» Given problem:
Your task is to repeat the lines below exactly, excluding any pictures they contain.

» Recorded information:
* * * * *

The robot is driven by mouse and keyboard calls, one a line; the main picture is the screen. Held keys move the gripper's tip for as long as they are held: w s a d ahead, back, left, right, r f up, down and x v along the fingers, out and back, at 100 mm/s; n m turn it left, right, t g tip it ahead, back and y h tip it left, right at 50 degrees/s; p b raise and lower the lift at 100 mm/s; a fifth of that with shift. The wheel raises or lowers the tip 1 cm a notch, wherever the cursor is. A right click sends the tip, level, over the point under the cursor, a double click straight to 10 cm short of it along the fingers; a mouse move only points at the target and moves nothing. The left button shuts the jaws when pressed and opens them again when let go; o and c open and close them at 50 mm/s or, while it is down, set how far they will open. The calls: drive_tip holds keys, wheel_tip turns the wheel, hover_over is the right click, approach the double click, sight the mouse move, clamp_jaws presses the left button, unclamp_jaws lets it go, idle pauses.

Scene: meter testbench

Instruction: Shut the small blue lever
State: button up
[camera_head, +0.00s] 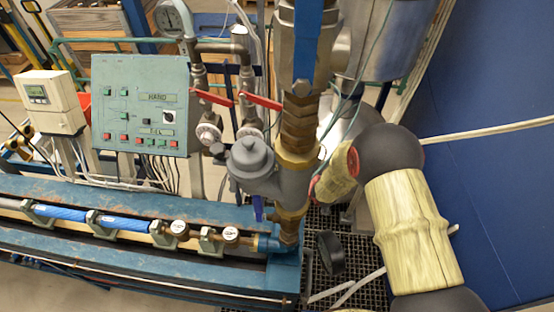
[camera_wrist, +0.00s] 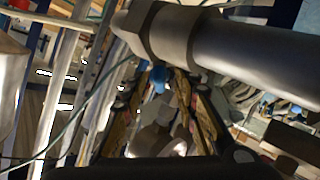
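In the wrist view a small rounded blue piece (camera_wrist: 158,78), which looks like the end of the small blue lever, shows just below a thick grey pipe (camera_wrist: 215,45). My gripper (camera_wrist: 161,82) has its fingers apart, one on each side of the blue piece. I cannot tell whether either finger touches it. In the head view my arm (camera_head: 410,225) reaches in from the lower right, and its end goes behind the vertical pipe, so the fingers are hidden there. A small blue strip (camera_head: 257,208) shows below the grey meter body (camera_head: 252,165); I cannot tell whether it is the same lever.
A large blue handle (camera_head: 308,40) lies along the vertical pipe at the top. Two red levers (camera_head: 262,101) (camera_head: 213,97) sit left of it. A green control panel (camera_head: 141,105) and a blue bench (camera_head: 130,200) are at the left. A blue wall (camera_head: 490,130) bounds the right.

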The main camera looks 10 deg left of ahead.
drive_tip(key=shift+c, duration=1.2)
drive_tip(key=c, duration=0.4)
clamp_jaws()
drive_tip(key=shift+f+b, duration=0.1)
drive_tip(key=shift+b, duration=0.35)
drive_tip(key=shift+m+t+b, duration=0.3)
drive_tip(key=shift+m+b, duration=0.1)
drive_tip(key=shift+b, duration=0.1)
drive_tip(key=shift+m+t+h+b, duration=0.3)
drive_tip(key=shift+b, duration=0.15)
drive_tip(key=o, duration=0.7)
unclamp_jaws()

* * * * *

» Solution for this exercise:
The robot is driven by mouse and keyboard calls, one a line; the main picture is the screen. Held keys move the gripper's tip for as long as they are held: w s a d ahead, back, left, right, r f up, down and x v along the fingers, out and back, at 100 mm/s; n m turn it left, right, t g tip it ahead, back and y h tip it left, right at 50 degrees/s; p b raise and lower the lift at 100 mm/s; a fifth of that with shift. The wheel raises or lowers the tip 1 cm a notch, wherever the cursor is. A right click sends the tip, level, over the point under the cursor, a double click straight to 10 cm short of it along the fingers; a mouse move only points at the target and moves nothing. The left button shuts the jaws when pressed and opens them again when let go; o and c open and close them at 50 mm/s or, while it is down, set how far they will open. The calls: drive_tip holds keys, wheel_tip turns the wheel, hover_over is the right click, approach the double click, sight the mouse move, clamp_jaws presses the left button, unclamp_jaws lets it go, idle pauses.

Scene: meter testbench

Instruction: Shut the small blue lever
State: button up
[camera_head, +0.00s] 
[camera_wrist, +0.00s] 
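In the wrist view a small rounded blue piece (camera_wrist: 158,78), which looks like the end of the small blue lever, shows just below a thick grey pipe (camera_wrist: 215,45). My gripper (camera_wrist: 161,82) has its fingers apart, one on each side of the blue piece. I cannot tell whether either finger touches it. In the head view my arm (camera_head: 410,225) reaches in from the lower right, and its end goes behind the vertical pipe, so the fingers are hidden there. A small blue strip (camera_head: 257,208) shows below the grey meter body (camera_head: 252,165); I cannot tell whether it is the same lever.
A large blue handle (camera_head: 308,40) lies along the vertical pipe at the top. Two red levers (camera_head: 262,101) (camera_head: 213,97) sit left of it. A green control panel (camera_head: 141,105) and a blue bench (camera_head: 130,200) are at the left. A blue wall (camera_head: 490,130) bounds the right.

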The main camera looks 10 deg left of ahead.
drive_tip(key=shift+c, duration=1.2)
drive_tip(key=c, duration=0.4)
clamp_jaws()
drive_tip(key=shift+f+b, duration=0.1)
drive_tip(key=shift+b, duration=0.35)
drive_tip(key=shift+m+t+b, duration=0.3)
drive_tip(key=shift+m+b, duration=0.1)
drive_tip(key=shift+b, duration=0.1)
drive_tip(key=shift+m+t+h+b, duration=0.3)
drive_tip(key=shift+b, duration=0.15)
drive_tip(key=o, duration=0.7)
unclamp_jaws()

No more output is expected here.